Aveva 90 anni ed è stato uno dei più grandi scrittori italiani del Novecento, tuttora un modello di scrittura per molti. Foto Il sole 24 ore

È morto Alberto Arbasino, uno dei più grandi scrittori italiani del Novecento, oltre che giornalista, critico teatrale e poeta. Arbasino, nato a Voghera nel 1930, aveva compiuto 90 anni il 22 gennaio.

Arbasino era diventato famoso e apprezzato per una scrittura umoristica che prendeva in giro perfidamente e bonariamente costumi e vizi, fondendo narrativa e saggistica, mescolando generi letterari, espressioni popolari, vocaboli raffinati, e che si appoggia su un atteggiamento generalmente divertito, scherzoso, borghese e leggero nella forma come nel contenuto. Il suo primo libro, Le piccole vacanze, uscì per Einaudi nel 1957, con l’editing di Italo Calvino: è una raccolta di racconti ambientata ai tempi della guerra, sulla vita in provincia di chi passava il tempo in attesa che la guerra finisse; molti erano stati scritti quando Arbasino aveva poco più di vent’anni e dimostrano già un’impressionante sapienza nella scrittura.

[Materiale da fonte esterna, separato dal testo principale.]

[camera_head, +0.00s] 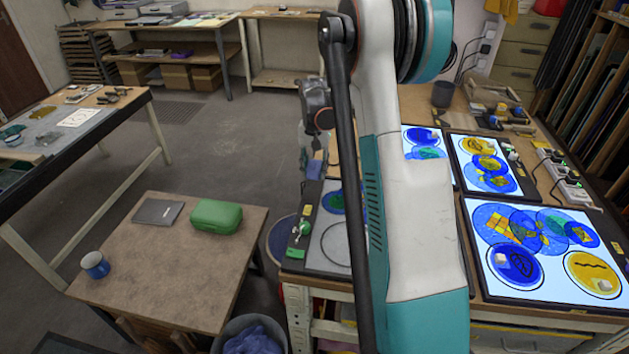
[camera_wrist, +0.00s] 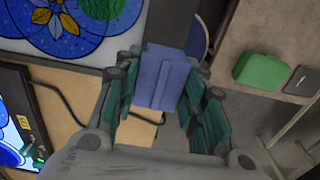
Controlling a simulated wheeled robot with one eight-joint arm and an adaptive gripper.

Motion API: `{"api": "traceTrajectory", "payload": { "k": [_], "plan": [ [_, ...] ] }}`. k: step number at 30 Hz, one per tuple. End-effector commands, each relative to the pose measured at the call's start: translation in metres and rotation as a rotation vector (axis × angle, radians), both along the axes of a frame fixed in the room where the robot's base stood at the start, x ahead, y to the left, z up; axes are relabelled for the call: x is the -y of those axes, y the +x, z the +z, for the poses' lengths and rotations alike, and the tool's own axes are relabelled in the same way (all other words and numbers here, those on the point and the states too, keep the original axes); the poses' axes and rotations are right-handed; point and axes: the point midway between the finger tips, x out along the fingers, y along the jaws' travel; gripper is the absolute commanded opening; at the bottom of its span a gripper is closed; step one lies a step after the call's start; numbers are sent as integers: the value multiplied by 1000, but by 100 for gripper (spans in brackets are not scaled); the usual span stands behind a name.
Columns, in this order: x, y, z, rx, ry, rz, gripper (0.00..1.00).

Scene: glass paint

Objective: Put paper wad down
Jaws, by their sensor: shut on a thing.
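The paper wad (camera_wrist: 163,78) is a blue, folded, blocky piece. In the wrist view it sits between the green-padded fingers of my gripper (camera_wrist: 160,100), which is shut on it. The wad is held in the air, with the floor and a bench edge showing behind it.
A small table (camera_head: 150,285) holds a green case (camera_head: 216,216), a grey flat item (camera_head: 158,212) and a blue mug (camera_head: 95,265). A bin with a blue liner (camera_head: 252,340) stands beside it. Lit glass panels (camera_head: 530,285) cover the right bench. Open floor lies behind.

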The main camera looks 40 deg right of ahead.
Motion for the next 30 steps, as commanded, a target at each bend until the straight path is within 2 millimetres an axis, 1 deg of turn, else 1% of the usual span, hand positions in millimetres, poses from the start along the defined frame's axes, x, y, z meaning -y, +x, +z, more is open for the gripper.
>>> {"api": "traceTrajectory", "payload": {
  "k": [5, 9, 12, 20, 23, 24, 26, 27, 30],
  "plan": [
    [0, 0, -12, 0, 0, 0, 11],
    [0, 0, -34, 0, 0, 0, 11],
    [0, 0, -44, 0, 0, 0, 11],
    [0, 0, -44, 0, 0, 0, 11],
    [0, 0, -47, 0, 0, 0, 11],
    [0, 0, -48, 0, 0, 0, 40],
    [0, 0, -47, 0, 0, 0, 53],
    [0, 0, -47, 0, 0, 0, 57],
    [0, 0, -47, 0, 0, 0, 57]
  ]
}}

Altre opere importanti sono il romanzo L’Anonimo lombardo, uscito per Feltrinelli nel 1959; Fratelli d’Italia, pubblicato nel 1963 con Feltrinelli, poi ampliato nel 1967 per Einaudi e poi ancora nel 1991, quando uscì per Adelphi con 1.400 pagine: mette in primo piano le avventure di due omosessuali che girano l’Italia e l’Europa e ritrae sullo sfondo l’ambiente culturale e artistico italiano dell’epoca; La bella di Lodi, un racconto sul boom economico poi diventato un film con Stefania Sandrelli nella parte della protagonista; Super Eliogabalo del 1969, la sua opera più surrealista, definita pop, kitsch, camp e quant’altro, che racconta il weekend di un giovane imperatore romano di allora, tra ville, orge, spettacoli folli a Ostia, nel tentativo di fuggire famiglia, debiti e responsabilità.

Nel 2014 pubblica con Adelphi Ritratti italiani, nel 2016 Ritratti e immagini: due raccolte di biografie, incontri e dialoghi con eminenti personaggi della cultura italiana e internazionale, da Federico Fellini a Nabokov, da Gianni Agnelli a Truman Capote.

Scrisse sui giornali per tutta la vita – sul Corriere della Sera, sul Giorno e sulla Repubblica – dove si occupò soprattutto della narrazione, sottilmente perfida, crudele, pessimista e divertita, dei costumi del tempo. Fu anche deputato come indipendente per il Partito Repubblicano Italiano, tra il 1983 e il 1987.

Arbasino fu esponente di punta della Neoavanguardia e in particolare del Gruppo 63 ed è considerato l’erede letterario di Carlo Emilio Gadda. Il suo stile di scrittura, il suo gusto e il suo sguardo sulla società hanno fatto scuola e ora sono in molti – sia romanzieri che giornalisti di cronaca e di costume – a considerarlo un maestro e a imitarlo.